What to work on:
Show every line below where "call" can be found.

Data lines:
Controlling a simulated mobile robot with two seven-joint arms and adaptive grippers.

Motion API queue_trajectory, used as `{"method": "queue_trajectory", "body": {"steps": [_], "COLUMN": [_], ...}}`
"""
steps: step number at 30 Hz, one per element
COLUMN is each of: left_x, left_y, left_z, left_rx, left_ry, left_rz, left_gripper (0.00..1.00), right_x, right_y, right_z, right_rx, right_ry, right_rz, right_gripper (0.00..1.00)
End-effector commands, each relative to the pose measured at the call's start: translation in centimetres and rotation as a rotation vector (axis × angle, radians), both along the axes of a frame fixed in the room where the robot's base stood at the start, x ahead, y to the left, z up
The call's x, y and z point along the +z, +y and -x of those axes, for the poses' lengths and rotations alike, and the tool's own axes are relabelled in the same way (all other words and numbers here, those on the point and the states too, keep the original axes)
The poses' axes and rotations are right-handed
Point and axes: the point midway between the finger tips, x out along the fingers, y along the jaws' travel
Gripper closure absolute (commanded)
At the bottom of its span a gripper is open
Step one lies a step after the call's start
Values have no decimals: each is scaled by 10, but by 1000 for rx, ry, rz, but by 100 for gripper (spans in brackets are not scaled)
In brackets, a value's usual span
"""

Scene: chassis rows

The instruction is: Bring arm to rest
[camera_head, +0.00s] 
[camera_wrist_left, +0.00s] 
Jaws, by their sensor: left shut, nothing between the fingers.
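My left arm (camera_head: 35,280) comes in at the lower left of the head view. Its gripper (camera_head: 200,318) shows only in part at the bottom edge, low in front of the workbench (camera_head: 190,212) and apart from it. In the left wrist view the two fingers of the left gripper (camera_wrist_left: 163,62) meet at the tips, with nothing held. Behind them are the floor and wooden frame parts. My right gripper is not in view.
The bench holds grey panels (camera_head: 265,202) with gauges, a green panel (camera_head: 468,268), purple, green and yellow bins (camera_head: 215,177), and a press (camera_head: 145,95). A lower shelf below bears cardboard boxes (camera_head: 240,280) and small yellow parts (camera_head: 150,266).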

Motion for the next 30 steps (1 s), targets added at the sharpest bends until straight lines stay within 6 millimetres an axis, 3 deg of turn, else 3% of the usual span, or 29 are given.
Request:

Answer to the problem:
End-effector commands, each relative to the pose measured at the call's start: translation in centimetres and rotation as a rotation vector (axis × angle, radians), both along the axes of a frame fixed in the room where the robot's base stood at the start, x ahead, y to the left, z up
The call's x, y and z point along the +z, +y and -x of those axes, for the poses' lengths and rotations alike, and the tool's own axes are relabelled in the same way (all other words and numbers here, those on the point and the states too, keep the original axes)
Step one lies a step after the call's start

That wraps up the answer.